Friday, June 23, 2017

Zen and the Art of Bathroom Maintenance


Things change as a person grows older. As time for leisure increases, so does one's ability to make scientific observations while seated in the bathroom. For instance. One can always measure the passing of time by the rate of  toilet paper use. And at our house, the roll is almost always empty.

I'm married to a man whose small family was very generous with their toilet paper. I have six siblings, so my parents allowed about four sheets per bathroom experience. Now that I'm older and richer, I still can't break that parsimonious habit.

My husband acts like the stuff grows on trees. No, honey, it was a tree. He uses a half roll every time, like he's cleaning up battery acid. It's the little things, folks, than creates strained moments between married people.

With all our concern over international politics and that bizarre behavior to the South of us, it's this bathroom pettiness that preoccupies me. Let's be honest. The bathroom has become, for many, a kind of mini-sanctuary. 'No, honey,' I shout gleefully from my perch, 'I can't answer the phone! I'm in the bathroom! No, I don't know where your reading glasses are!' (Lie...I'm wearing them.) So when my sanctuary is disturbed by minor irritations, it kind of ruins the whole, serene, fung shui-ness of it. I'm not sure if my husband notices the empty roll and waits for me to fill it, or if it magically un-spools before I enter the room. If a tree falls in the forest and no one hears it, did it really happen?
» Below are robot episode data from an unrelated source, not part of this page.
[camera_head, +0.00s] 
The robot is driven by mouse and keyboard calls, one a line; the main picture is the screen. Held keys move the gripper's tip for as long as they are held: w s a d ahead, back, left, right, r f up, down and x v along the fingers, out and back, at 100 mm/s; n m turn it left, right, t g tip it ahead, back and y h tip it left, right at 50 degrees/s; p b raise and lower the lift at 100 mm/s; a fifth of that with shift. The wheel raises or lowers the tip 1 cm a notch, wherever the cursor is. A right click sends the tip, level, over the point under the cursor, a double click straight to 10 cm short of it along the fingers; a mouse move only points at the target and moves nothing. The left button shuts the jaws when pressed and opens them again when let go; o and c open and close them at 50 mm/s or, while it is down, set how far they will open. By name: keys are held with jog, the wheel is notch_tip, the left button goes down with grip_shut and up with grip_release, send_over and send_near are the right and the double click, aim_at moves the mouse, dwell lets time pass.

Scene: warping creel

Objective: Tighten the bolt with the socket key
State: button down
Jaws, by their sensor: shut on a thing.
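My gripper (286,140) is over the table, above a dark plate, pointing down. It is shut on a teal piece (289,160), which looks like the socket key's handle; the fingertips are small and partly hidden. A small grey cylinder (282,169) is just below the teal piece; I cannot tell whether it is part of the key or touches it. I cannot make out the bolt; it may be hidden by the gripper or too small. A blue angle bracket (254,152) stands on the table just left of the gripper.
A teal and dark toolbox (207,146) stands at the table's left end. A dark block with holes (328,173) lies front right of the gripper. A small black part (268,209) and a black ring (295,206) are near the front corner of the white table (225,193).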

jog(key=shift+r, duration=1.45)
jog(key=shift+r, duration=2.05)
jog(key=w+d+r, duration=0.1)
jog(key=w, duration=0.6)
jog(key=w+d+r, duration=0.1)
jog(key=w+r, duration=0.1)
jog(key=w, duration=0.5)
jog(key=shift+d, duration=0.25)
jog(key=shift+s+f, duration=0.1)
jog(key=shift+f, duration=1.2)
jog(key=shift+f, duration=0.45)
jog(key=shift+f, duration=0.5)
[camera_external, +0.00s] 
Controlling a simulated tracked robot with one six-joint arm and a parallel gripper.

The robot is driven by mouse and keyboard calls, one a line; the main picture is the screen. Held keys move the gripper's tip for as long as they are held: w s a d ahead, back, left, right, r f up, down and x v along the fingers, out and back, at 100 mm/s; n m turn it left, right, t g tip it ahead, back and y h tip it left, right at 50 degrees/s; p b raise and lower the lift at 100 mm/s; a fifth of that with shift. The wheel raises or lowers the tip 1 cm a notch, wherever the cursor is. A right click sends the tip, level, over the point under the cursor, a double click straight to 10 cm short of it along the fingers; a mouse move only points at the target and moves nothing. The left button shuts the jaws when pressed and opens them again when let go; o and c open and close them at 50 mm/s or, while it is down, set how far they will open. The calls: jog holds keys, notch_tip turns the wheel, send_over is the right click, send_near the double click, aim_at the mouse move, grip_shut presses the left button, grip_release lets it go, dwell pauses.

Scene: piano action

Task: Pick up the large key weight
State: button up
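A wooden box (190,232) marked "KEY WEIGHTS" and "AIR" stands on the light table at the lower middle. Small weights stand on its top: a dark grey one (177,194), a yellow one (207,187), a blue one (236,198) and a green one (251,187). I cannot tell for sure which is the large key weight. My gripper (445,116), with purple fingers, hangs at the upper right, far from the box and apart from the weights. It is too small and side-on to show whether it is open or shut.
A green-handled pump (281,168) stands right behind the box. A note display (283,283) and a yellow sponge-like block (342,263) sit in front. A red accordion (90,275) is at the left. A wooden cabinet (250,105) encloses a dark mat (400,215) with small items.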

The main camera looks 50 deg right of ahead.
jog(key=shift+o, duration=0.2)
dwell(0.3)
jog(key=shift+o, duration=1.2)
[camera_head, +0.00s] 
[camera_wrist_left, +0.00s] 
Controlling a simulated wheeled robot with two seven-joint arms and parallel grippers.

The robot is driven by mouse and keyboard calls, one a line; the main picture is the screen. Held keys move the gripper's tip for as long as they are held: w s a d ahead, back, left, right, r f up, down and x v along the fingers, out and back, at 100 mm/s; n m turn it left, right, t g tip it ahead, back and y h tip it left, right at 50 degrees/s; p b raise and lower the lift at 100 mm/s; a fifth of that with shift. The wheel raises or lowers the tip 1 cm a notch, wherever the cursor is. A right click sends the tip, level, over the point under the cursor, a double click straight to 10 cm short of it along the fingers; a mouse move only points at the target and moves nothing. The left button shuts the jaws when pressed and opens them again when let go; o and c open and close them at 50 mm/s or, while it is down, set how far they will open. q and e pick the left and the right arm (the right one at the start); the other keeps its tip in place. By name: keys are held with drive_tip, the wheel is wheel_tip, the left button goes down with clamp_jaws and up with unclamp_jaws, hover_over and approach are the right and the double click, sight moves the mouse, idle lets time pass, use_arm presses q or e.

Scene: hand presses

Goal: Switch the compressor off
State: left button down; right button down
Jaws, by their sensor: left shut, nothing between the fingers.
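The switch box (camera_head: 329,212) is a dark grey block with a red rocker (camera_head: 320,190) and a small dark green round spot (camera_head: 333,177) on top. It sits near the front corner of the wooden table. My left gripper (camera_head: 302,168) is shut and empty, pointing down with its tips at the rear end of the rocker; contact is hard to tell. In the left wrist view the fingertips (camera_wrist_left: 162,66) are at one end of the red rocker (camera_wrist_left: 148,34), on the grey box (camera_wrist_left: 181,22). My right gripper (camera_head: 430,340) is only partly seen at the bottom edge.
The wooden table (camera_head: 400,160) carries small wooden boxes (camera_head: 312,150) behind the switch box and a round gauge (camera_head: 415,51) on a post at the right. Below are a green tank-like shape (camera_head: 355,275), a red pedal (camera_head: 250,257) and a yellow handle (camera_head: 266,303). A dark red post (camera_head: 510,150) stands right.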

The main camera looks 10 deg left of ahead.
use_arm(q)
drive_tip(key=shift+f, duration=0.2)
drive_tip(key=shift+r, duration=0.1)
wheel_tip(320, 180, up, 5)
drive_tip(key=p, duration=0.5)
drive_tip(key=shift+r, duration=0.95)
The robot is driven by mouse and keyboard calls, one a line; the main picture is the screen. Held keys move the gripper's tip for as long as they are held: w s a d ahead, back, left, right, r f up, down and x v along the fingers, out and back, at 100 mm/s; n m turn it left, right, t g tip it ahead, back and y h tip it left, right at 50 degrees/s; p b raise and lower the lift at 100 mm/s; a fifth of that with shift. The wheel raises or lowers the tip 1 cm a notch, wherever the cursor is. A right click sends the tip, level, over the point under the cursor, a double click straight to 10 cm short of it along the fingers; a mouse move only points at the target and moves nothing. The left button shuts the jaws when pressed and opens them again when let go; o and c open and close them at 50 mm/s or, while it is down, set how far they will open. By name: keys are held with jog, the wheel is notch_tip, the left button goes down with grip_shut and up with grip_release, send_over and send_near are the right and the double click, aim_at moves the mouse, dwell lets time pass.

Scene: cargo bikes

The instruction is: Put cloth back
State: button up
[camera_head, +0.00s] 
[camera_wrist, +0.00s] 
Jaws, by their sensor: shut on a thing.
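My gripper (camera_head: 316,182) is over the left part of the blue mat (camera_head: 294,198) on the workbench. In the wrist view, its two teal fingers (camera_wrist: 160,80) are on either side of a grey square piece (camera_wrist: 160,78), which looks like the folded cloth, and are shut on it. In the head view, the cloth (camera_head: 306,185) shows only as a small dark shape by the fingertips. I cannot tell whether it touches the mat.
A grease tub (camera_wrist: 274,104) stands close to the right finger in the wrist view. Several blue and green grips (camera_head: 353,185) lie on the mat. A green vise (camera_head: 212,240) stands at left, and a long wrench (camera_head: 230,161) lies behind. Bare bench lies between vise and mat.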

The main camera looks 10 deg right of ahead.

Then, there's the other bathroom irritant: magazine postcards. You know those little rectangles of paper that fall from every magazine you open? They have the address of the publisher on them, and say things like, 'Mail in to subscribe!' You hold it in your hand and mutter to yourself, 'But... I'm already a subscriber.' Oh, foolish bathroom magazine reader. They don't care.

What if you're reading for free at the library? Well, they want you to mail the thing in and get your own subscription. Which you won't do, because you want to read for free. To paraphrase either Confucius or Eleanor Rosevelt, 'It is better to light these cards on fire than to sit and curse the darkness.'

Worse still are the magazines that staple those suckers into the spine. They're made of heavy paper and when you try to tear them out, the magazine cover slides off. These petty annoyances take their toll. I picture them as a tiny creature with a hammer and a very small chisel. Every time I see the empty toilet paper roll, or the bathroom floor littered with magazine postcards, the creature taps the chisel against my flesh and bone and, as the song lyric suggests, 'Takes another little piece of my heart.'

This is why a person should meditate and do yoga. While the toilet paper and magazine card stuff still happens, it's put firmly into place by the relaxed zen-like attitude of the practitioner. I, on the other hand, want to start a change.org campaign over it. Or form a resistance group. Whichever one allows the most shouting. It will be a paperless movement. Email only, unless we all decide to drive to Ottawa and present our concerns.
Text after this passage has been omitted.